No More Deadlines!AUTHOR: Francisco Sáez
“Quality is never an accident. It is always the result of intelligent effort.” ~ John Ruskin
“I need it yesterday!” Did you ever have to hear that? Personally, I like to imagine people who say such things wrapped in plastic and lying on Dexter Morgan’s table.
Everybody is in a hurry in the corporate world. And don’t get me started about the world of technology startups. One must build a sustainable business before resources run out—and they usually run out immediately.
Nevertheless, focusing on speed can be a very destructive thing.
I’ve been there. I worked for 15 years for an established company and in the last 4 years I’ve been trying to get FacileThings to be a sustainable business that can help improve the lives of many people—my clients’, my partners and colleagues’, and my own. And I realized that rushing things is not good. Never.
I have seen how, by having to deliver a project on a particular day (arbitrarily decided by someone who needs to demonstrate his power somehow), a working team goes through incredibly stressful weeks only to end up generating a poor quality product, which will then elicit complaints and reproaches from the customer, which will then elicit more work, more expenses and more stress.
You cannot trade time for quality.
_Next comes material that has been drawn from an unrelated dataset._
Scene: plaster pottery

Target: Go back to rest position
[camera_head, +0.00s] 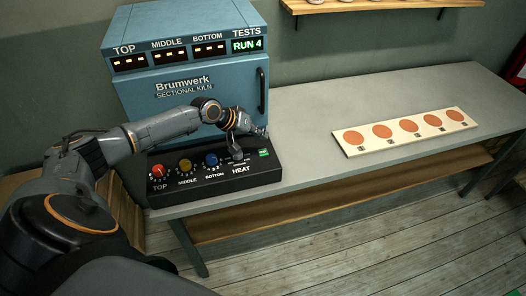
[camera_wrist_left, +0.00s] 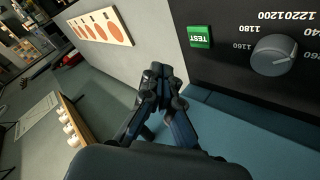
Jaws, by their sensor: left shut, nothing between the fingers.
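My left gripper (camera_head: 262,131) is in front of the blue kiln (camera_head: 135,98), above the right part of the black control panel (camera_head: 215,192). Its arm comes in from the left across the kiln's lower front. In the left wrist view the gripper (camera_wrist_left: 158,75) has its fingers together with nothing between them. The grey heat dial (camera_wrist_left: 275,55) and the green TEST button (camera_wrist_left: 199,37) lie to the right of the fingers there, apart from them. My right gripper is not in view.
Red (camera_head: 158,171), yellow (camera_head: 185,165) and blue (camera_head: 211,159) knobs stand on the panel. A pale board (camera_head: 344,141) with several orange discs lies on the grey table (camera_head: 300,110). The table between panel and board is clear. A wooden shelf (camera_head: 370,5) hangs above.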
When using shortcuts to finish something a little sooner, you are generating a debt that you will have to pay later. Whatever lets you go faster now will eventually turn out to be a brake, not to mention that it will drain your morale or your team’s, as well as all the available resources.
It’s okay to set a realistic target date for completing a project. That will help you focus and keep your motivation high. But there is a difference between a target date, in which you would like to finish a project, and a deadline, an insurmountable date after which the world will end if you haven’t finished that project.
You must be more flexible. Generating quick but low quality work won’t help you become a better professional.
If you want to be truly productive, you must not focus on speed. Instead of constantly putting out fires, investigate the root cause of each problem and implement a real solution, not a patch. It will take you more time today, but will save you a lot of time in the future. And no one can complain about a problem that no longer exists.
You must find your own working pace, the one in which the speed with which you produce things is perfectly balanced with the quality of the output and the amount of stress you are willing to tolerate.